*** Dataset entries

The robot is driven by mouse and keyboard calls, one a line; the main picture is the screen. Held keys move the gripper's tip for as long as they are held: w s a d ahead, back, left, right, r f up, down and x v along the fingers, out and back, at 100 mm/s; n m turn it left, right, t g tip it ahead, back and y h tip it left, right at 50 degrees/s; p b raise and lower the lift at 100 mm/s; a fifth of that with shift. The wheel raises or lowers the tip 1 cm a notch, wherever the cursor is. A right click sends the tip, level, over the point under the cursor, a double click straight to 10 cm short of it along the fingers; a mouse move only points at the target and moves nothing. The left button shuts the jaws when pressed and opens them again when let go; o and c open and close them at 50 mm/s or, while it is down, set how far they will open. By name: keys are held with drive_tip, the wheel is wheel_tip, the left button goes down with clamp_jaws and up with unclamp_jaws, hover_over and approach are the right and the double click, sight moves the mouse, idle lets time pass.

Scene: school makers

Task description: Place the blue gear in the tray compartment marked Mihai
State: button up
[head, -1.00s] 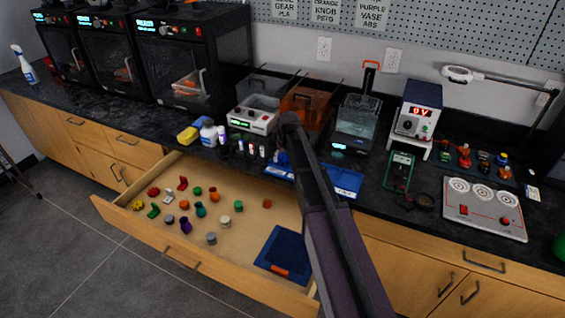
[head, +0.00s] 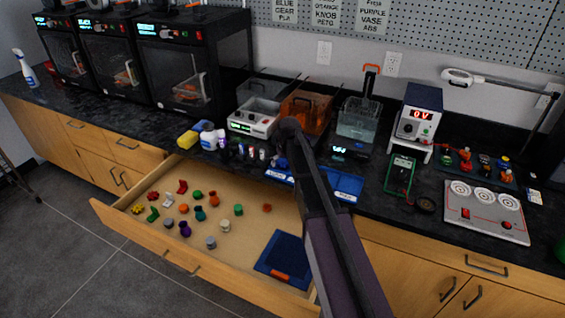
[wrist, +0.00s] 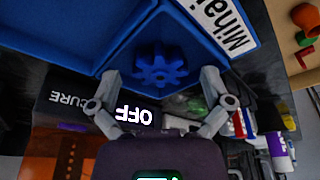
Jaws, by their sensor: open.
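The blue gear (wrist: 160,70) lies in a compartment of the blue tray (wrist: 65,45) in the wrist view, beside a white label reading Mihai (wrist: 224,22). My gripper (wrist: 160,82) is open, with one finger on each side of the gear; I cannot tell whether either finger touches it. In the head view the tray (head: 350,184) sits on the dark counter, partly hidden by my arm. The gear and my gripper's fingertips cannot be made out there.
An open drawer (head: 130,222) below holds several small coloured parts and a dark blue box (head: 284,259). Bottles (head: 209,137), a white-fronted machine (head: 251,122) and an orange tank (head: 304,113) crowd the counter behind. A green meter (head: 399,175) stands right of the tray.

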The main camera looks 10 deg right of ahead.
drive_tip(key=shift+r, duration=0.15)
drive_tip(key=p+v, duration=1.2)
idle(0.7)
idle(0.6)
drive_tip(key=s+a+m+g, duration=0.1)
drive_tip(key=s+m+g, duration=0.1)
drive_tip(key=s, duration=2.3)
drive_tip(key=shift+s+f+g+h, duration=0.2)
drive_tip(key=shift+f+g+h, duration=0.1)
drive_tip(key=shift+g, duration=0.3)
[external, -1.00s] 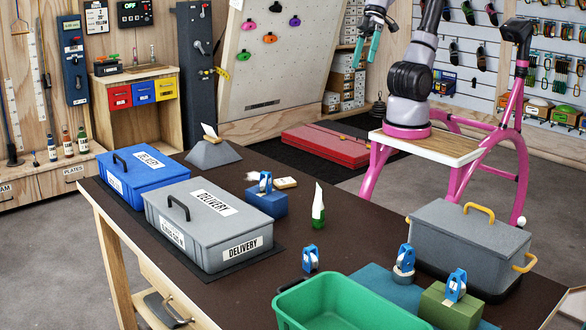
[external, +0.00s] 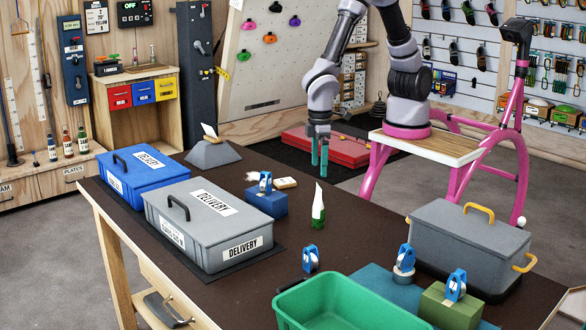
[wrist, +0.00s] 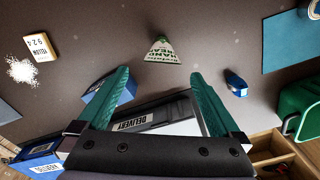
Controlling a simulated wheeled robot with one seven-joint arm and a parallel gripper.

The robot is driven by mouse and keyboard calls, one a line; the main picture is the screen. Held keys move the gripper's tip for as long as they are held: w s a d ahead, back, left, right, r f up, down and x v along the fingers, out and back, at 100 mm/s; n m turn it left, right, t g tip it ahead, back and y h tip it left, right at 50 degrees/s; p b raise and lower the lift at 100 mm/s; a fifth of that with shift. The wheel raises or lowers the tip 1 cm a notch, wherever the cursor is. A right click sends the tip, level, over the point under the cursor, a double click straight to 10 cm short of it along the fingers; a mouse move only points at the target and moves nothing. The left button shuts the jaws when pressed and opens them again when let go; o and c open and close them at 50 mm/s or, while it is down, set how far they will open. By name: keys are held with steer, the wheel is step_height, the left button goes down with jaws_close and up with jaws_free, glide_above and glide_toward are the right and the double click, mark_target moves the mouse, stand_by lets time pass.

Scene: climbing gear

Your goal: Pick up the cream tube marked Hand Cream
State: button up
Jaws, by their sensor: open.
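The Hand Cream tube (external: 318,206) stands upright on the dark table, with a white upper part and a green lower part. In the wrist view the tube (wrist: 161,52) shows green and white with lettering, ahead of and between the fingers. My gripper (external: 319,158) points down above the far side of the table, behind and above the tube and apart from it. In the wrist view my gripper (wrist: 162,95) has its two teal fingers spread wide with nothing between them.
A blue block with a blue pulley (external: 266,200) stands left of the tube, near a small yellow-edged block (external: 286,183) and white powder. Another blue pulley (external: 310,259) stands nearer the front. A grey delivery box (external: 195,240), a green bin (external: 340,305) and a grey lidded box (external: 460,245) surround the area.

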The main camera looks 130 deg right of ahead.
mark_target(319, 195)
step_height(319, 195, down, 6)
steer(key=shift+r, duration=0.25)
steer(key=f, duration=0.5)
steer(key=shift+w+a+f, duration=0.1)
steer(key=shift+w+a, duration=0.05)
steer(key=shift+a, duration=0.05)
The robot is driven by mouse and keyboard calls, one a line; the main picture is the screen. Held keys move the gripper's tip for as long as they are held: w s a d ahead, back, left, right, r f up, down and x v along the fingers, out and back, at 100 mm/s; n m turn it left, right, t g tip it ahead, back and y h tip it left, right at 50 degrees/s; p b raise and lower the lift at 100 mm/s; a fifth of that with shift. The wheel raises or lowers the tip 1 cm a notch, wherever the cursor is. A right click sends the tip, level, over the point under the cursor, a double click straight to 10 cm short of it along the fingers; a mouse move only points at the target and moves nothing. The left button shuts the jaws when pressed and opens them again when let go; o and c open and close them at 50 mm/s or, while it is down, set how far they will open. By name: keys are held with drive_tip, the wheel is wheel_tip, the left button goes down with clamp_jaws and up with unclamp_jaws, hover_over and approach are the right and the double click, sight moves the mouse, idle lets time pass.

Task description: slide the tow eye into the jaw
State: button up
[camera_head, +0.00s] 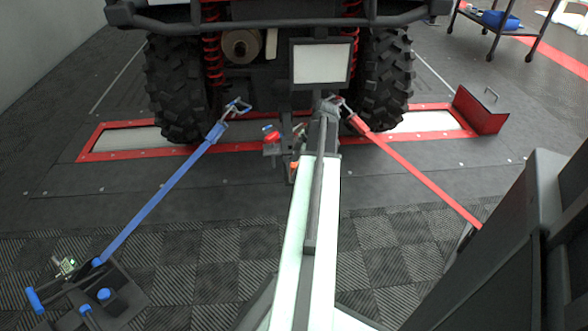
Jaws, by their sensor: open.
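My arm reaches forward from the bottom of the view, and its dark end with my gripper (327,106) is behind the vehicle, between its rear tyres. My gripper is open; its fingertips are small and partly hidden by the arm. Just left of the arm, low behind the vehicle, is a small red fitting with a blue part (271,138) on a dark post. It may be the jaw, but its opening is too small to make out. I cannot pick out the tow eye with certainty; the arm covers part of this area.
A blue strap (172,189) and a red strap (415,181) run from the vehicle's rear to both sides. Red-framed rollers (125,138) lie under the tyres (180,85). A dark box with blue handles (112,300) stands front left. A dark cart (490,25) stands back right.

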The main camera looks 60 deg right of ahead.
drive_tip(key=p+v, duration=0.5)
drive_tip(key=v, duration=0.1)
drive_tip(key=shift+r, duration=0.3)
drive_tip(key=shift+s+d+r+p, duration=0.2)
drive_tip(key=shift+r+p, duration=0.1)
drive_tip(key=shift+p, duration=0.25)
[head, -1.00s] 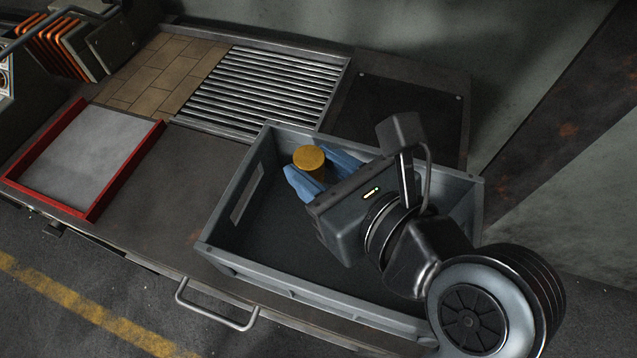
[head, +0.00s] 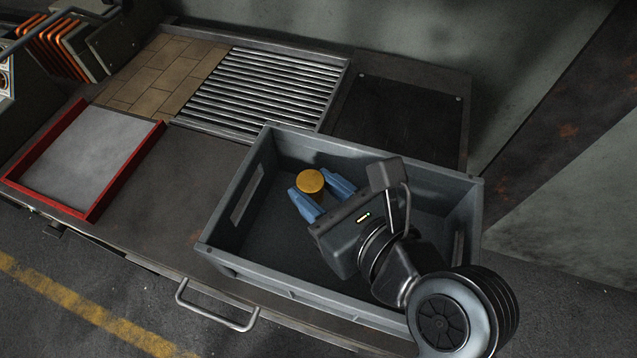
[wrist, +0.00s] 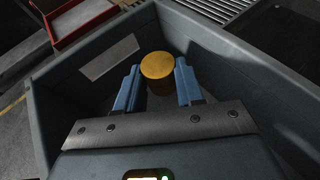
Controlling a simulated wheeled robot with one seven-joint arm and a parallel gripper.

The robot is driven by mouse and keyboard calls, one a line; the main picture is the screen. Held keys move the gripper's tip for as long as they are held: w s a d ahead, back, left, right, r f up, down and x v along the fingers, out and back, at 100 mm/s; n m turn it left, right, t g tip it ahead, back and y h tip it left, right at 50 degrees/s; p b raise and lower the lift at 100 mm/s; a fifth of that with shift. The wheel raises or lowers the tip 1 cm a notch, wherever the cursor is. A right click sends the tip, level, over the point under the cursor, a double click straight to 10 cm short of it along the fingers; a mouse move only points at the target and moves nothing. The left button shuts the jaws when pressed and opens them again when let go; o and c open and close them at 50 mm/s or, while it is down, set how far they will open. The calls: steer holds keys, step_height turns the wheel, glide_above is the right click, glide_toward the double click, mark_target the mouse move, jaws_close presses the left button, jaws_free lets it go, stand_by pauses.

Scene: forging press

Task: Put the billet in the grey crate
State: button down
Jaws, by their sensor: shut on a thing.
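The billet is a short yellow-brass cylinder (head: 310,181), upright, inside the grey crate (head: 440,190) towards its back left corner. My gripper (head: 309,183) reaches down into the crate from the right, its blue fingers shut on the billet from either side. In the wrist view the billet (wrist: 157,66) shows between the fingertips, with the crate's walls (wrist: 270,75) around it. Whether the billet's base touches the crate floor cannot be told, as its lower part is partly hidden.
A red-edged tray (head: 85,158) lies to the left on the bench. Behind are a slatted roller grid (head: 262,90), tan bricks (head: 160,75) and a dark plate (head: 400,115). The crate floor around the billet is clear.

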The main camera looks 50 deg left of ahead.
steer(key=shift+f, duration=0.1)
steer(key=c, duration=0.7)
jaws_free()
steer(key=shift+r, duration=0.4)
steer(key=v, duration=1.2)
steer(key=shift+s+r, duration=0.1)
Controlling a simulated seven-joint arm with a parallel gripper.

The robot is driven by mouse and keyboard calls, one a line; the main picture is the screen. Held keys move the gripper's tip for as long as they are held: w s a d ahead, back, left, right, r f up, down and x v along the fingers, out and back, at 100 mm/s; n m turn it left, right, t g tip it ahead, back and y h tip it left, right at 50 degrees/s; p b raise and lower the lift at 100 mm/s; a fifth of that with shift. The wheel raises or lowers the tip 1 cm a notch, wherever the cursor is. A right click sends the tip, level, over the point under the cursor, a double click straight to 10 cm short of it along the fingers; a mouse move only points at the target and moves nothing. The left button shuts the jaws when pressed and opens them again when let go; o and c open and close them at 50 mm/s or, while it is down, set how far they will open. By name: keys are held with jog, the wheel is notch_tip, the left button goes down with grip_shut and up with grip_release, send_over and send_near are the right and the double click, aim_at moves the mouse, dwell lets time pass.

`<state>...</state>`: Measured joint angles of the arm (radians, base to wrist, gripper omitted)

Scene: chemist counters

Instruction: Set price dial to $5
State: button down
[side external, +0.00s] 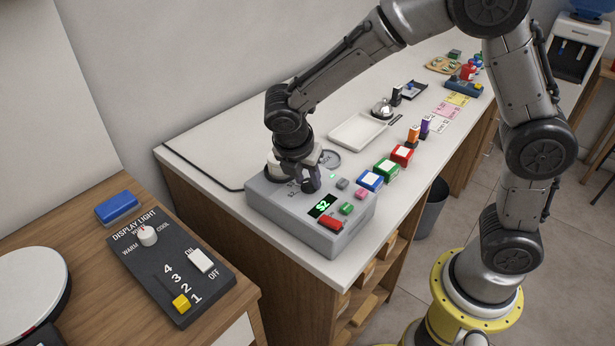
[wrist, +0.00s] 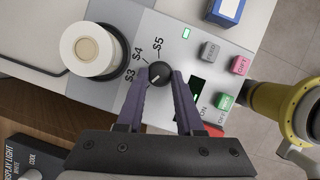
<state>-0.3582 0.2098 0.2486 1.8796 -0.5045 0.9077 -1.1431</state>
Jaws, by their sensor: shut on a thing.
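The grey price machine (side external: 290,222) stands at the near end of the white counter, and its green display (side external: 322,206) reads $2. The black round price dial (wrist: 159,73) shows in the wrist view, with the labels $3, $4 and $5 printed around its upper left. My gripper (wrist: 161,76) points at the machine's top, and its two fingers are shut on the dial, one on each side. In the side view my gripper (side external: 308,186) hides most of the dial.
A white paper roll (wrist: 90,50) sits beside the dial. Grey, pink, green and red buttons (side external: 331,223) lie to its right. Blue, green and red boxes (side external: 369,180) stand on the counter behind the machine. A separate display light panel (side external: 170,265) is on the wooden counter at left.

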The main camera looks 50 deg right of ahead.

******

(Work instructions):
Report only the number of lines in the records that include the word "marked".

(Final result):
2